A British Museum touring exhibition featuring rarely seen treasures from the collection of Sir Hans Sloane can be seen at Aberystwyth’s Ceredigion Museum.
For the curious and interested was co-created in collaboration with two UK partner museums and their local communities, giving each venue the chance to bring a unique perspective.
Physician and naturalist Sir Hans Sloane (1660-1753) left his collection of antiquities, artworks, and natural curiosities to the UK upon his death, with the intention of preservation and that they satisfy “the desire of the curious”. This collection became the foundation of the British Museum.
The exhibition reunites a selection of objects from Sloane’s collection currently cared for by the British Museum, British Library and Natural History Museum.
Each object offers unique insight into Sloane’s curiosity about the world, and demonstrates the breadth and diversity of his assembled collection. Key objects include a carved ivory hunting horn (1490–1530), silk embroidered flowers (17th century) and six etchings of shells, Wenceslaus Hollar (1645−46).

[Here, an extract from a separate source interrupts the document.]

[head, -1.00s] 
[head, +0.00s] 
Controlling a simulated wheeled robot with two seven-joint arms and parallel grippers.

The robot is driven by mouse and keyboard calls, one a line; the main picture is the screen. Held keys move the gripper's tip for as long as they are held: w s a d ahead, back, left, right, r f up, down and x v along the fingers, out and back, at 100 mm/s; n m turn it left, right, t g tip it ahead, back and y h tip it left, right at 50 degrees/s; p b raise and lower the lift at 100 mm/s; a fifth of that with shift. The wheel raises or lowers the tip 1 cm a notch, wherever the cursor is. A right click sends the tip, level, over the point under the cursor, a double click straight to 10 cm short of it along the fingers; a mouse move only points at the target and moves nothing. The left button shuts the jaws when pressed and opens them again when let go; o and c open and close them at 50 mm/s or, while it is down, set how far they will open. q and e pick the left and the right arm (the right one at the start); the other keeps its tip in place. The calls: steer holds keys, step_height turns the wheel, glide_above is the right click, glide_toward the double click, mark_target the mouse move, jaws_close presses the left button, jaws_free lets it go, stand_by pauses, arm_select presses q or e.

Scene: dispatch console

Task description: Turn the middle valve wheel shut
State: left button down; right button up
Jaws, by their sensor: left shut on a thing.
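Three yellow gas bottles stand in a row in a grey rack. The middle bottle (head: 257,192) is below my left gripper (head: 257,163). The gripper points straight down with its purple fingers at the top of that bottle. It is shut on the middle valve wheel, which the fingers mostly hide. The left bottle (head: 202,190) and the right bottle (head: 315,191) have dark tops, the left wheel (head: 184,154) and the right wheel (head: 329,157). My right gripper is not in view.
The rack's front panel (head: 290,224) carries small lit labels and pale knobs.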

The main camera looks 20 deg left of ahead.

Sloane’s collecting was partly financed by profits from transatlantic enslavement, and the exhibition confronts this complex history, revealing how and why these items from around the world were united. It also explores the stories of people Sloane worked with and relied upon for their knowledge and skills, including indigenous and enslaved people, as well as other collectors, explorers, and naturalists from around the world.
In collaboration with Ceredigion Museum and the group Voices from the Edge, which consists of seven creative practitioners who live in rural west Wales, the exhibition explores what Sloane's collection from over 300 years ago means today. Collectively, and through creative responses by Voices from the Edge, the collaboration seeks to understand connections between wealth generated from transatlantic enslavement and the objects in the museums.
Supported by the Welsh Government and the Association of Independent Museums, this collaboration with Voices from the Edge is Ceredigion Museum’s first step in ensuring the presence and input of a global majority voice. The project contributes to the wider commitment of the Welsh Government’s Anti-racist Wales Action Plan.